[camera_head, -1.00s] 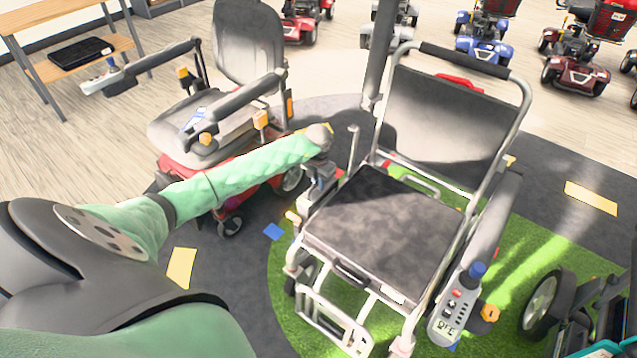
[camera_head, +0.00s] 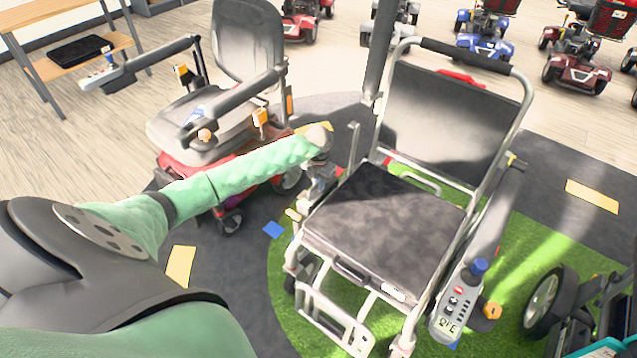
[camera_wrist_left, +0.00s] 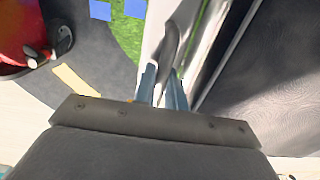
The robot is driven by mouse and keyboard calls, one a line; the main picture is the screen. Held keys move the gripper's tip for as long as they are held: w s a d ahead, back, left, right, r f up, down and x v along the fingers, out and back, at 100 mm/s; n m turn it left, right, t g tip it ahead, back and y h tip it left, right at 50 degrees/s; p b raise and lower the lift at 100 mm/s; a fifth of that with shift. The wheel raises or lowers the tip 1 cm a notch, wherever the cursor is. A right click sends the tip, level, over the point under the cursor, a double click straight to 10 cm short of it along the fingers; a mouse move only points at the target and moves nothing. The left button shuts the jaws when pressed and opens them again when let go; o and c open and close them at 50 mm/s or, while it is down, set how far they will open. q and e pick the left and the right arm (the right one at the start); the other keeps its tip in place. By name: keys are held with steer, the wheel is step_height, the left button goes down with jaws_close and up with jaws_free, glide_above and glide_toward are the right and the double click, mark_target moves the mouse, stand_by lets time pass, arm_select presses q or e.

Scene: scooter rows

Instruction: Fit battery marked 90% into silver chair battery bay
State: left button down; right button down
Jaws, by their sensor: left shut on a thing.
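The silver chair (camera_head: 384,225), with a dark grey seat and tubular frame, stands right of centre. My left gripper (camera_head: 318,188) is low beside the left side of its seat, partly hidden by my green-sleeved arm. I cannot tell whether this piece is a battery or a part of the chair. No 90% mark is readable. The battery bay cannot be made out. My right gripper is out of view.
A red-based chair (camera_head: 205,150) stands to the left. A control handle (camera_head: 458,305) is on the silver chair's right side. A dark wheel (camera_head: 548,300) stands close on the right. A wooden table (camera_head: 75,62) is at the far left. Grey floor is open at lower centre-left.

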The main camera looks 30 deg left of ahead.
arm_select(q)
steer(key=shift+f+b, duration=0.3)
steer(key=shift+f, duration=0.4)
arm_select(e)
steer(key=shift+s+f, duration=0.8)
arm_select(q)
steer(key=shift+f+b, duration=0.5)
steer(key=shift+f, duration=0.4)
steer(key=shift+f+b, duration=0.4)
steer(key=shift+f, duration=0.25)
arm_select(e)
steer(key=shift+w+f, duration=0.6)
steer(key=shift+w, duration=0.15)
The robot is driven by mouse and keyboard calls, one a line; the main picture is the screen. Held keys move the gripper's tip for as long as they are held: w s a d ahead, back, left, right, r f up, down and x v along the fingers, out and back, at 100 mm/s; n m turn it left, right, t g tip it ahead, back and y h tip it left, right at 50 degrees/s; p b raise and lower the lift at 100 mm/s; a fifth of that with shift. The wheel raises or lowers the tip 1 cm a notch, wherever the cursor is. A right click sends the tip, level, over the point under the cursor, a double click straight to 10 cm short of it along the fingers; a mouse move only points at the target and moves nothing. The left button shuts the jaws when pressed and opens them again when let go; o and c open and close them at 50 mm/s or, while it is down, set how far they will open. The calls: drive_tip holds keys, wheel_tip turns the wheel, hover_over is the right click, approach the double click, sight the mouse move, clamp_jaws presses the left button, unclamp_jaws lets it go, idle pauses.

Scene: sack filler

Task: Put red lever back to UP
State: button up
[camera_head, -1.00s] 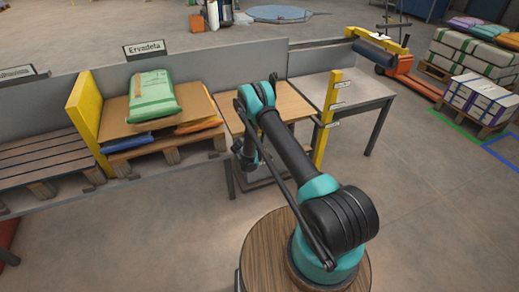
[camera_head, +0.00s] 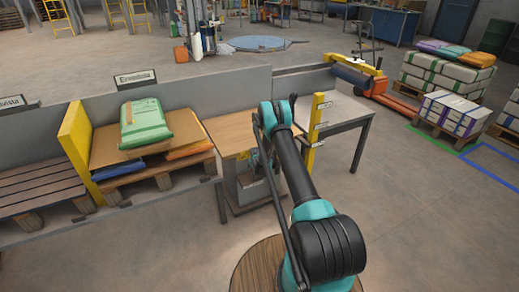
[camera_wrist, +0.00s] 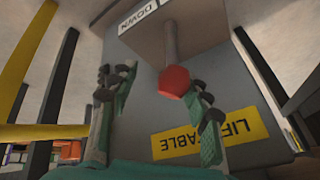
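The red lever knob (camera_wrist: 174,81) sits on a grey rod in the wrist view, beside a white label reading DOWN (camera_wrist: 140,15). The view is upside down. A yellow LIFT TABLE label (camera_wrist: 210,133) is on the grey housing (camera_wrist: 240,85). My gripper (camera_wrist: 157,76) is open, its two fingers spread either side of the view; the knob lies between them, closer to the right finger. Whether it touches that finger I cannot tell. In the head view the lift table (camera_head: 232,130) has a wooden top, and my arm hides the lever and most of my gripper.
A yellow post (camera_head: 316,130) with small labels stands right of the lift table, before a grey table (camera_head: 345,108). To the left, a green sack (camera_head: 145,123) lies on a loaded pallet beside a yellow panel (camera_head: 78,140). The floor at right front is clear.

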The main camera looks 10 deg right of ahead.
——
**WRITTEN INSTRUCTION**. Without including any pictures, print all of the material exactly as given.

**RESPONSE**.
[camera_head, -1.00s] 
[camera_head, +0.00s] 
[camera_wrist_left, +0.00s] 
The robot is driven by mouse and keyboard calls, one a line; the main picture is the screen. Held keys move the gripper's tip for as long as they are held: w s a d ahead, back, left, right, r f up, down and x v along the fingers, out and back, at 100 mm/s; n m turn it left, right, t g tip it ahead, back and y h tip it left, right at 50 degrees/s; p b raise and lower the lift at 100 mm/s; a fifth of that with shift. The wheel raises or lowers the tip 1 cm a notch, wherever the cursor is. A right click sends the tip, level, over the point under the cursor, a double click straight to 10 cm short of it along the fingers; a mouse move only points at the target and moves nothing. The left button shuts the jaws when pressed and opens them again when let go; o and c open and close them at 50 mm/s or, while it is down, set how far they will open. q and e pick the left and the right arm (the right one at the start); the other keeps its tip in place. By name: keys are held with steer, the wheel is step_height, the left button goes down with jaws_close and up with jaws_free, glide_above and glide_toward are the right and the double click, mark_target moves the mouse, stand_by lets time pass, arm_select presses q or e.

Scene: scooter rows

Instruction: Fit battery marked 90% into silver chair battery bay
State: left button down; right button down
Jaws, by their sensor: left shut on a thing.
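The silver chair (camera_head: 384,225), with a dark grey seat and tubular frame, stands right of centre. My left gripper (camera_head: 318,188) is low beside the left side of its seat, partly hidden by my green-sleeved arm. I cannot tell whether this piece is a battery or a part of the chair. No 90% mark is readable. The battery bay cannot be made out. My right gripper is out of view.
A red-based chair (camera_head: 205,150) stands to the left. A control handle (camera_head: 458,305) is on the silver chair's right side. A dark wheel (camera_head: 548,300) stands close on the right. A wooden table (camera_head: 75,62) is at the far left. Grey floor is open at lower centre-left.

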The main camera looks 30 deg left of ahead.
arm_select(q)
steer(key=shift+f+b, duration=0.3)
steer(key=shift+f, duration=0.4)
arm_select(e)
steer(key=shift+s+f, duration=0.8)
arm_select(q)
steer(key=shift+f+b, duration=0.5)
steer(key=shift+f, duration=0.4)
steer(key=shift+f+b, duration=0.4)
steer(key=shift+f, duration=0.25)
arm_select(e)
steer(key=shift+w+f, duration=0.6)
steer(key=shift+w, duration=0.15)
The robot is driven by mouse and keyboard calls, one a line; the main picture is the screen. Held keys move the gripper's tip for as long as they are held: w s a d ahead, back, left, right, r f up, down and x v along the fingers, out and back, at 100 mm/s; n m turn it left, right, t g tip it ahead, back and y h tip it left, right at 50 degrees/s; p b raise and lower the lift at 100 mm/s; a fifth of that with shift. The wheel raises or lowers the tip 1 cm a notch, wherever the cursor is. A right click sends the tip, level, over the point under the cursor, a double click straight to 10 cm short of it along the fingers; a mouse move only points at the target and moves nothing. The left button shuts the jaws when pressed and opens them again when let go; o and c open and close them at 50 mm/s or, while it is down, set how far they will open. The calls: drive_tip holds keys, wheel_tip turns the wheel, hover_over is the right click, approach the double click, sight the mouse move, clamp_jaws presses the left button, unclamp_jaws lets it go, idle pauses.

Scene: sack filler

Task: Put red lever back to UP
State: button up
[camera_head, -1.00s] 
[camera_head, +0.00s] 
[camera_wrist, +0.00s] 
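The red lever knob (camera_wrist: 174,81) sits on a grey rod in the wrist view, beside a white label reading DOWN (camera_wrist: 140,15). The view is upside down. A yellow LIFT TABLE label (camera_wrist: 210,133) is on the grey housing (camera_wrist: 240,85). My gripper (camera_wrist: 157,76) is open, its two fingers spread either side of the view; the knob lies between them, closer to the right finger. Whether it touches that finger I cannot tell. In the head view the lift table (camera_head: 232,130) has a wooden top, and my arm hides the lever and most of my gripper.
A yellow post (camera_head: 316,130) with small labels stands right of the lift table, before a grey table (camera_head: 345,108). To the left, a green sack (camera_head: 145,123) lies on a loaded pallet beside a yellow panel (camera_head: 78,140). The floor at right front is clear.

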The main camera looks 10 deg right of ahead.

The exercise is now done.